:: RECORDS PROVIDED

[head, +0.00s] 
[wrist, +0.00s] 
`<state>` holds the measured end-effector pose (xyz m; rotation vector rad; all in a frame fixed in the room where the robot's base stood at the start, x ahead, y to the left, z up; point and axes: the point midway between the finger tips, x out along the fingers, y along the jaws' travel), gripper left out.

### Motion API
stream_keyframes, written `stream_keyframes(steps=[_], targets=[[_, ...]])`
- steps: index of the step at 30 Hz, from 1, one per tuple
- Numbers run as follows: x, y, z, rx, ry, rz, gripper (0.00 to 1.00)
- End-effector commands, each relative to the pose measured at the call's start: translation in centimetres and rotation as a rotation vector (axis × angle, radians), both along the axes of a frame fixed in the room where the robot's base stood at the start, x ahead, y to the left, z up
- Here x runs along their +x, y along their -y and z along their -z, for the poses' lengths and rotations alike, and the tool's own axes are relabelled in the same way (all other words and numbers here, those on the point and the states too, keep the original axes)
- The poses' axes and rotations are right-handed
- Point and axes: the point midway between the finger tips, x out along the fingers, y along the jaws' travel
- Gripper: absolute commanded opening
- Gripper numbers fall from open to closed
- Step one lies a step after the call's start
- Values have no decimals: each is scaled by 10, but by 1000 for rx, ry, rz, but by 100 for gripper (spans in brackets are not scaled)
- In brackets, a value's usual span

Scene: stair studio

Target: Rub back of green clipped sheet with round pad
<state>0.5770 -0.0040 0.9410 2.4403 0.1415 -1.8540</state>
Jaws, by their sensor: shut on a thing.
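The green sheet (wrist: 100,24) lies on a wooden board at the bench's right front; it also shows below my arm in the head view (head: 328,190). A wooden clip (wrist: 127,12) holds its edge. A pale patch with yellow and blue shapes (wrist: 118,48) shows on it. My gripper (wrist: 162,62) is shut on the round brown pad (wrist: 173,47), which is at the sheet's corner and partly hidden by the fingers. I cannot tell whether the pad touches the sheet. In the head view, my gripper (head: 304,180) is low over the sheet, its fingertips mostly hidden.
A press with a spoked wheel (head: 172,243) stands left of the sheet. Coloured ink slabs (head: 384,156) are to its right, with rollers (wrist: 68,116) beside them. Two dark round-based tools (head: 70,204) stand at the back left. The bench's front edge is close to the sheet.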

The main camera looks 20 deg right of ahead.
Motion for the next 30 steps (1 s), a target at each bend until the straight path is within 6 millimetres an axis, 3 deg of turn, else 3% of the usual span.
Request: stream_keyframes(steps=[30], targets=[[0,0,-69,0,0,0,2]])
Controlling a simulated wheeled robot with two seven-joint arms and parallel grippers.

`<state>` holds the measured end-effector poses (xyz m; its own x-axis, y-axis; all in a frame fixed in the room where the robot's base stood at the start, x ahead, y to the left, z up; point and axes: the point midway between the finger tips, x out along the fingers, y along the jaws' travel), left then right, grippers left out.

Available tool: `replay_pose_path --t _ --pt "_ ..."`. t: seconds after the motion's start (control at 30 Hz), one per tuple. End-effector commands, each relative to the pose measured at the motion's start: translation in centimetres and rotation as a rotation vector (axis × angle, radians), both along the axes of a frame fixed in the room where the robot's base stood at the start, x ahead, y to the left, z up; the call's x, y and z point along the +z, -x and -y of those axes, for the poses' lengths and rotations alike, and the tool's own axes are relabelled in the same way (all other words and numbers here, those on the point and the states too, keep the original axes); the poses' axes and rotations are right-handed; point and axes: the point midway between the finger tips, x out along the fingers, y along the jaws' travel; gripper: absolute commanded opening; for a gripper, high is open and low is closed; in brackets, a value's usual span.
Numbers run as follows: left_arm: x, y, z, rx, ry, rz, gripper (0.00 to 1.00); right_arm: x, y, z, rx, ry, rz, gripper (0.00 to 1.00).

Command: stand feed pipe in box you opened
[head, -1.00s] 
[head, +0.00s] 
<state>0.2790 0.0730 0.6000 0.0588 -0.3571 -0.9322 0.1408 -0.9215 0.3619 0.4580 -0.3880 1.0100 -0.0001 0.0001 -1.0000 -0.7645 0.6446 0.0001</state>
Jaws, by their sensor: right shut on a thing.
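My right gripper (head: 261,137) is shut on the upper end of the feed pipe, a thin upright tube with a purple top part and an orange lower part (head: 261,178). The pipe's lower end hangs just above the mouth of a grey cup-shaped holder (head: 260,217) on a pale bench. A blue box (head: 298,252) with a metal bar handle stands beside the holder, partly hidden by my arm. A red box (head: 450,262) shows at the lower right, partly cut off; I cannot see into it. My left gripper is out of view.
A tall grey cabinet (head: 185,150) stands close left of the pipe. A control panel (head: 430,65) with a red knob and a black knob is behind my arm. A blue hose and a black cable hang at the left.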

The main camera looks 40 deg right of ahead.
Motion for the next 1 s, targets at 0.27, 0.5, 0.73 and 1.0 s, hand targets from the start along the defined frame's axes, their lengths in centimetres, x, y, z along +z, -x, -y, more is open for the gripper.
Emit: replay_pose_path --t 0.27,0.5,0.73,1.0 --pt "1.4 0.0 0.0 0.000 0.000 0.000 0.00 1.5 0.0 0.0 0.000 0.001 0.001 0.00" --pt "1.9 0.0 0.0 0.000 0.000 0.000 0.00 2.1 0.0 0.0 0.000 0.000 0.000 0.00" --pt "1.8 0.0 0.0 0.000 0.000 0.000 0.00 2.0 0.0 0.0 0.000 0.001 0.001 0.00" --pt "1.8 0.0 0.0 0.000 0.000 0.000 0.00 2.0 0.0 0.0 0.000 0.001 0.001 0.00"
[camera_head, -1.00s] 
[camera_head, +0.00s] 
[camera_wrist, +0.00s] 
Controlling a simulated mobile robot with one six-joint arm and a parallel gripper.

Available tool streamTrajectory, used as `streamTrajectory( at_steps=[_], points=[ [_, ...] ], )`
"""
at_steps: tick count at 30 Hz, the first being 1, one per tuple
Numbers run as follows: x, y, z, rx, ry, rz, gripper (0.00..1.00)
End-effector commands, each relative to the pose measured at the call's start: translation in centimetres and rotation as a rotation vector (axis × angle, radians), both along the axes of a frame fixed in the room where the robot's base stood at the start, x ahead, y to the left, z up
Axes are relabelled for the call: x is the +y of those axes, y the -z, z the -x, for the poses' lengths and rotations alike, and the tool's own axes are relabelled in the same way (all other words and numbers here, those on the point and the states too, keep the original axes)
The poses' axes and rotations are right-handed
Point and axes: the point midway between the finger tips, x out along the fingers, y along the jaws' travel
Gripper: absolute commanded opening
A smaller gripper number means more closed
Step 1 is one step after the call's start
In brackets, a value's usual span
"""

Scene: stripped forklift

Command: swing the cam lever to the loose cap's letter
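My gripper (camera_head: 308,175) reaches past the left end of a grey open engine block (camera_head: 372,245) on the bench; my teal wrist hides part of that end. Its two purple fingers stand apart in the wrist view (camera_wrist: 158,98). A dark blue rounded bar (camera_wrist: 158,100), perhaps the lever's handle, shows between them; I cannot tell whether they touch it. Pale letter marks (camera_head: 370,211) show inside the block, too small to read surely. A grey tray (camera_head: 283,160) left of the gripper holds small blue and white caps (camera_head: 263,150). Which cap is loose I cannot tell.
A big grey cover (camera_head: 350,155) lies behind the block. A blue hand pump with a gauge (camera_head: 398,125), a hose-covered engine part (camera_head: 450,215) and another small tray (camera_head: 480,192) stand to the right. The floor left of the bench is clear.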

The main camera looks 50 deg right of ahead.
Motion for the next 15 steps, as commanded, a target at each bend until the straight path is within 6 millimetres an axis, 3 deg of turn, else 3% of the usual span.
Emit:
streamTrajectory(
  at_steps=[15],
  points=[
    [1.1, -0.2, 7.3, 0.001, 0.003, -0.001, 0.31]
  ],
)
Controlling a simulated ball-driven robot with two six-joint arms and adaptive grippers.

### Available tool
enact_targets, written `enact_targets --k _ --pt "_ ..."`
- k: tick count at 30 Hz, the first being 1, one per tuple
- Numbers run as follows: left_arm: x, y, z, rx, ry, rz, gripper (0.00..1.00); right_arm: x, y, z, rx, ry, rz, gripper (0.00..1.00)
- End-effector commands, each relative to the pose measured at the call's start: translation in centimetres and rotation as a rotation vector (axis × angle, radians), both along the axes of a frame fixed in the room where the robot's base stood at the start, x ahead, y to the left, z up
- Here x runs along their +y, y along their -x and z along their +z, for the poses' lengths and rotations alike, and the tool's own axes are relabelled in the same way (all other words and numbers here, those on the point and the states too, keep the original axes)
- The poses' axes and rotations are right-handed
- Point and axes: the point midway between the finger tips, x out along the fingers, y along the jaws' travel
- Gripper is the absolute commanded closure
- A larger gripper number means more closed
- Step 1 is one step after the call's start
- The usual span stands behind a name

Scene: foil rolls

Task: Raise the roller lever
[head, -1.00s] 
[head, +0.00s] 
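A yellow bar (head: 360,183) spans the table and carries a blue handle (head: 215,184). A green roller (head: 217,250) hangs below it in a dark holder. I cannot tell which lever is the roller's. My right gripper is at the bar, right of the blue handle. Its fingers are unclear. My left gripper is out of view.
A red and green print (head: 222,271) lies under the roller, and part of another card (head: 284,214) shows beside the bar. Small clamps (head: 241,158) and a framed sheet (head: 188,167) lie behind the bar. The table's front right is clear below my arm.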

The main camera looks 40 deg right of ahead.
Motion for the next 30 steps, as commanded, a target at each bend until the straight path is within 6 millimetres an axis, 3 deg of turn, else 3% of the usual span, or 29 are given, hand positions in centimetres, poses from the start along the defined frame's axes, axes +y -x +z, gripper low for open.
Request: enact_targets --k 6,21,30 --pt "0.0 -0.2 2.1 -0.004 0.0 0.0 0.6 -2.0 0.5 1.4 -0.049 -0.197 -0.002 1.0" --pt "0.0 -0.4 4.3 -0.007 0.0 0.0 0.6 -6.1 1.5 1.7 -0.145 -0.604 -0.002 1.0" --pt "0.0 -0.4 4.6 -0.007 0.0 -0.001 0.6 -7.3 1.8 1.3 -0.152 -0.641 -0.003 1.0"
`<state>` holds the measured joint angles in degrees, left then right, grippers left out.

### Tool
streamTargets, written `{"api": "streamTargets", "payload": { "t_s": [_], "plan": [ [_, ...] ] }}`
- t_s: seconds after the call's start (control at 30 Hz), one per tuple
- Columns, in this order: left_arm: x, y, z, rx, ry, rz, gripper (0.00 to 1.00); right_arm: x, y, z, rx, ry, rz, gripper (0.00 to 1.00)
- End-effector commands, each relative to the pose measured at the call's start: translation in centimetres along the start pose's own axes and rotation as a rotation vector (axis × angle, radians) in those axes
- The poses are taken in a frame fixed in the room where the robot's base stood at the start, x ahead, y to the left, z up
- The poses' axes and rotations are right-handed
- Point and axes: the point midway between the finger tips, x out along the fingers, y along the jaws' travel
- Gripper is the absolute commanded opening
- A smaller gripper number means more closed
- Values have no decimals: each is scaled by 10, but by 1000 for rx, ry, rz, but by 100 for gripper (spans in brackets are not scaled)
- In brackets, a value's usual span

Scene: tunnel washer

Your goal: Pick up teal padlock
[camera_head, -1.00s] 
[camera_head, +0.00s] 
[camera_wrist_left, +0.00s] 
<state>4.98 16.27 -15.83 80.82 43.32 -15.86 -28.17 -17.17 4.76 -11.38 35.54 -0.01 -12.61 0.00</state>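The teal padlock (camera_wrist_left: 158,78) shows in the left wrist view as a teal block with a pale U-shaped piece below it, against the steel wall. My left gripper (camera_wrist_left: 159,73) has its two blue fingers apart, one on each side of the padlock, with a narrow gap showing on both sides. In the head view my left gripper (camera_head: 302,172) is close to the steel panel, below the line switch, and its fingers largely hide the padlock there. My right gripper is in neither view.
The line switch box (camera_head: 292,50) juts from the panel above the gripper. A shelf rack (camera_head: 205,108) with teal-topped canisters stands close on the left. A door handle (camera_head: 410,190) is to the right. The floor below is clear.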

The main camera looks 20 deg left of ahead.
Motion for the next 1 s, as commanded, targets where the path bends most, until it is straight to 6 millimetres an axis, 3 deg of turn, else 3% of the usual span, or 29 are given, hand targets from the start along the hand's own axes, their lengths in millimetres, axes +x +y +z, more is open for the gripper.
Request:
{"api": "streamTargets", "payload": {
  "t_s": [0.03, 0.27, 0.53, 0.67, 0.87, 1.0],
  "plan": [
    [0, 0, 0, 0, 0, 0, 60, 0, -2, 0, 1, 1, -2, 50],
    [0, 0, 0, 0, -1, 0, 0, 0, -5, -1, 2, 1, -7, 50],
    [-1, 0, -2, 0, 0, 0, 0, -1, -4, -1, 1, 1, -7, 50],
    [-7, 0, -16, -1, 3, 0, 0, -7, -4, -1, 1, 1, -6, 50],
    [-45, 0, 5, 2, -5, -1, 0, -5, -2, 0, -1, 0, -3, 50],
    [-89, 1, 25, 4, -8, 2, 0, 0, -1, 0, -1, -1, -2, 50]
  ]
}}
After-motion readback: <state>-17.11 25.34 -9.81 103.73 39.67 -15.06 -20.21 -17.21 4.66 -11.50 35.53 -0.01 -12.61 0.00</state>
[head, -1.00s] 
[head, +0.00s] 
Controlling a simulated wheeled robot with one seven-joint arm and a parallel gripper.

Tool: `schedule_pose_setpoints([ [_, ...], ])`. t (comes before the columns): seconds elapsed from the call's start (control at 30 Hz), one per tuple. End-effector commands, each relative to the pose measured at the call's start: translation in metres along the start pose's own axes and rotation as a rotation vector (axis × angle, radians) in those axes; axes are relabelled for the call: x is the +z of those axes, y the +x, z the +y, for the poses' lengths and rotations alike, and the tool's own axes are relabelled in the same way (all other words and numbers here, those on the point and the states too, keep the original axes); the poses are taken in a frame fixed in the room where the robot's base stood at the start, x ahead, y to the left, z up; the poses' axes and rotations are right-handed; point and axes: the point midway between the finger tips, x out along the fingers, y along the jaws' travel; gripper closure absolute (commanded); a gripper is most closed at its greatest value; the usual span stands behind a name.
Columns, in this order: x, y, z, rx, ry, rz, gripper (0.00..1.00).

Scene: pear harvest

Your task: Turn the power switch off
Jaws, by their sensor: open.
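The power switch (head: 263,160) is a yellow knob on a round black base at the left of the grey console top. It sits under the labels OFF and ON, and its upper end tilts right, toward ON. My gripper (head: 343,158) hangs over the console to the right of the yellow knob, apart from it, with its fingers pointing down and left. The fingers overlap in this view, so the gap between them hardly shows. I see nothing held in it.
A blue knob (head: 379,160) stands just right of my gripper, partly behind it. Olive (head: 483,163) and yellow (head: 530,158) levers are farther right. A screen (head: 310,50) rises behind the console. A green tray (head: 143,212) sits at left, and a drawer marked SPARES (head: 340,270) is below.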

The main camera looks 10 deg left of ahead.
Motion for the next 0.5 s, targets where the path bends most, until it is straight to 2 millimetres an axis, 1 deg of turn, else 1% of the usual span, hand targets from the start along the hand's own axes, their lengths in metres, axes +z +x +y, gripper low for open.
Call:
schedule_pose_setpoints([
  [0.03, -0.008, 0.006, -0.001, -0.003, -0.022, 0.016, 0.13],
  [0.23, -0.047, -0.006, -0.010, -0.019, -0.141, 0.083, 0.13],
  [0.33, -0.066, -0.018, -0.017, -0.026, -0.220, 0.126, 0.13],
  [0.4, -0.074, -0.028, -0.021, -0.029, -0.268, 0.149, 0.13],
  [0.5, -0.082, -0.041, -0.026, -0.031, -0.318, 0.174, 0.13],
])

::::

**TASK TO CARRY OUT:**
Show each line in the entries that holds the string "means".

**CORRECT ANSWER:**
A smaller gripper number means more closed
- A larger gripper number means more closed
- A smaller gripper number means more closed

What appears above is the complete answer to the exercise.